DATA TO PROCESS

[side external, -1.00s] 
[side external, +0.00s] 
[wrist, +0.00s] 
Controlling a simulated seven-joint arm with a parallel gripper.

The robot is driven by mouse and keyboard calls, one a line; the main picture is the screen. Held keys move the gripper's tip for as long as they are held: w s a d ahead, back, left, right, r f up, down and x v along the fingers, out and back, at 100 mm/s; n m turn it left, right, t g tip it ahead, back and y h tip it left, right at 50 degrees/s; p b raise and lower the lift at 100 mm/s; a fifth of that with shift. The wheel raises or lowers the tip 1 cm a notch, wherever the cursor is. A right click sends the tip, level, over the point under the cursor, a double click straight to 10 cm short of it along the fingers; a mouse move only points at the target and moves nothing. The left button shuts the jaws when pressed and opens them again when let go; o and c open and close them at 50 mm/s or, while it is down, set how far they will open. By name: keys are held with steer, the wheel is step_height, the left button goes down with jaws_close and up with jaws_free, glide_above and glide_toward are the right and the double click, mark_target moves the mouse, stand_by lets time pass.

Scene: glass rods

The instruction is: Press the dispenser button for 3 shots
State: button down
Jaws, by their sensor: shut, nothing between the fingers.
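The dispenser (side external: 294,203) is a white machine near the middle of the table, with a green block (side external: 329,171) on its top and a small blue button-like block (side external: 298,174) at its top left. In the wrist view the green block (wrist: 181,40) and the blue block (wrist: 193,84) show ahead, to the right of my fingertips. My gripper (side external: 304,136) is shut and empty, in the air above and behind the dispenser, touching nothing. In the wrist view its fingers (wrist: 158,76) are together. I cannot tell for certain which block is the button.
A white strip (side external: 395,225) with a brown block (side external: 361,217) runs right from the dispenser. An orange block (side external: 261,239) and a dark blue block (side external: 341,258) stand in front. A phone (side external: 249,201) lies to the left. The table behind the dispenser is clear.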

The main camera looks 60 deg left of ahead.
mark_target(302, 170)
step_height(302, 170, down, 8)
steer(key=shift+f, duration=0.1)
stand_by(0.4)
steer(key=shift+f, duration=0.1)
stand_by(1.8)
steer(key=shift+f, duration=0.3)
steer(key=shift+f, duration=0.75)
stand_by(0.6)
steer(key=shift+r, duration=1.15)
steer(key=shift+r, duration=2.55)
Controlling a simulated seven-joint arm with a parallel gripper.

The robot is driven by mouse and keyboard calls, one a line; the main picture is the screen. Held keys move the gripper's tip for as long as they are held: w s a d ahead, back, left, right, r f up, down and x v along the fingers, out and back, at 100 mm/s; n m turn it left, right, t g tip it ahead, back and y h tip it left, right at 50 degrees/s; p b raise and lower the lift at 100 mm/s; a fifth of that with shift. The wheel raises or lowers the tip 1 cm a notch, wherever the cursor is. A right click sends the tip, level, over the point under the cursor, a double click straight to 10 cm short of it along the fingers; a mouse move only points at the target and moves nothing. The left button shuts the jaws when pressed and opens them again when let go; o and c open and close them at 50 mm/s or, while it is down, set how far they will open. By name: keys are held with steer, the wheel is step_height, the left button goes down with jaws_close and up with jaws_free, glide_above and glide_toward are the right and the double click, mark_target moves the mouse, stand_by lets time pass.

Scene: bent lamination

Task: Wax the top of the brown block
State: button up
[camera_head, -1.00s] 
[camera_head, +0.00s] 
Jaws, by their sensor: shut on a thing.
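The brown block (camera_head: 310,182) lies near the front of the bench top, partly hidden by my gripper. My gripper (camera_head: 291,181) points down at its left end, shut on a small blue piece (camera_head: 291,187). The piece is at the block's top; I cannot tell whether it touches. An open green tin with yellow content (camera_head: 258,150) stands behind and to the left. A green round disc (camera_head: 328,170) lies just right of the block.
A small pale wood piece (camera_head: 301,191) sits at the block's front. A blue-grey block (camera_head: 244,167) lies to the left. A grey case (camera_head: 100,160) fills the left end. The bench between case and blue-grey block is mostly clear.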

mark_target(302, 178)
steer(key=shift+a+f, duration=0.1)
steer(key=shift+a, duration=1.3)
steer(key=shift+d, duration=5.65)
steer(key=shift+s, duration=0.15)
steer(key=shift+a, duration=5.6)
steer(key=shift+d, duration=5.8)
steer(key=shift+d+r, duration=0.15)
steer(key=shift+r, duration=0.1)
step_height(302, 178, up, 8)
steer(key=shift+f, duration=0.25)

THE TASK
Write the material out exactly, with nothing left out.

COMPLETE ANSWER
[side external, -1.00s] 
[side external, +0.00s] 
[wrist, +0.00s] 
Controlling a simulated seven-joint arm with a parallel gripper.

The robot is driven by mouse and keyboard calls, one a line; the main picture is the screen. Held keys move the gripper's tip for as long as they are held: w s a d ahead, back, left, right, r f up, down and x v along the fingers, out and back, at 100 mm/s; n m turn it left, right, t g tip it ahead, back and y h tip it left, right at 50 degrees/s; p b raise and lower the lift at 100 mm/s; a fifth of that with shift. The wheel raises or lowers the tip 1 cm a notch, wherever the cursor is. A right click sends the tip, level, over the point under the cursor, a double click straight to 10 cm short of it along the fingers; a mouse move only points at the target and moves nothing. The left button shuts the jaws when pressed and opens them again when let go; o and c open and close them at 50 mm/s or, while it is down, set how far they will open. By name: keys are held with steer, the wheel is step_height, the left button goes down with jaws_close and up with jaws_free, glide_above and glide_toward are the right and the double click, mark_target moves the mouse, stand_by lets time pass.

Scene: glass rods

The instruction is: Press the dispenser button for 3 shots
State: button down
Jaws, by their sensor: shut, nothing between the fingers.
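The dispenser (side external: 294,203) is a white machine near the middle of the table, with a green block (side external: 329,171) on its top and a small blue button-like block (side external: 298,174) at its top left. In the wrist view the green block (wrist: 181,40) and the blue block (wrist: 193,84) show ahead, to the right of my fingertips. My gripper (side external: 304,136) is shut and empty, in the air above and behind the dispenser, touching nothing. In the wrist view its fingers (wrist: 158,76) are together. I cannot tell for certain which block is the button.
A white strip (side external: 395,225) with a brown block (side external: 361,217) runs right from the dispenser. An orange block (side external: 261,239) and a dark blue block (side external: 341,258) stand in front. A phone (side external: 249,201) lies to the left. The table behind the dispenser is clear.

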The main camera looks 60 deg left of ahead.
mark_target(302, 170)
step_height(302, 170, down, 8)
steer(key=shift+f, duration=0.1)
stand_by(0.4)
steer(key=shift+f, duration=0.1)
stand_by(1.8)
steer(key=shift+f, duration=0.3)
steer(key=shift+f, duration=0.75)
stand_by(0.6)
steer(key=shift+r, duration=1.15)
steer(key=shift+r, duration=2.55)
Controlling a simulated seven-joint arm with a parallel gripper.

The robot is driven by mouse and keyboard calls, one a line; the main picture is the screen. Held keys move the gripper's tip for as long as they are held: w s a d ahead, back, left, right, r f up, down and x v along the fingers, out and back, at 100 mm/s; n m turn it left, right, t g tip it ahead, back and y h tip it left, right at 50 degrees/s; p b raise and lower the lift at 100 mm/s; a fifth of that with shift. The wheel raises or lowers the tip 1 cm a notch, wherever the cursor is. A right click sends the tip, level, over the point under the cursor, a double click straight to 10 cm short of it along the fingers; a mouse move only points at the target and moves nothing. The left button shuts the jaws when pressed and opens them again when let go; o and c open and close them at 50 mm/s or, while it is down, set how far they will open. By name: keys are held with steer, the wheel is step_height, the left button goes down with jaws_close and up with jaws_free, glide_above and glide_toward are the right and the double click, mark_target moves the mouse, stand_by lets time pass.

Scene: bent lamination

Task: Wax the top of the brown block
State: button up
[camera_head, -1.00s] 
[camera_head, +0.00s] 
Jaws, by their sensor: shut on a thing.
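The brown block (camera_head: 310,182) lies near the front of the bench top, partly hidden by my gripper. My gripper (camera_head: 291,181) points down at its left end, shut on a small blue piece (camera_head: 291,187). The piece is at the block's top; I cannot tell whether it touches. An open green tin with yellow content (camera_head: 258,150) stands behind and to the left. A green round disc (camera_head: 328,170) lies just right of the block.
A small pale wood piece (camera_head: 301,191) sits at the block's front. A blue-grey block (camera_head: 244,167) lies to the left. A grey case (camera_head: 100,160) fills the left end. The bench between case and blue-grey block is mostly clear.

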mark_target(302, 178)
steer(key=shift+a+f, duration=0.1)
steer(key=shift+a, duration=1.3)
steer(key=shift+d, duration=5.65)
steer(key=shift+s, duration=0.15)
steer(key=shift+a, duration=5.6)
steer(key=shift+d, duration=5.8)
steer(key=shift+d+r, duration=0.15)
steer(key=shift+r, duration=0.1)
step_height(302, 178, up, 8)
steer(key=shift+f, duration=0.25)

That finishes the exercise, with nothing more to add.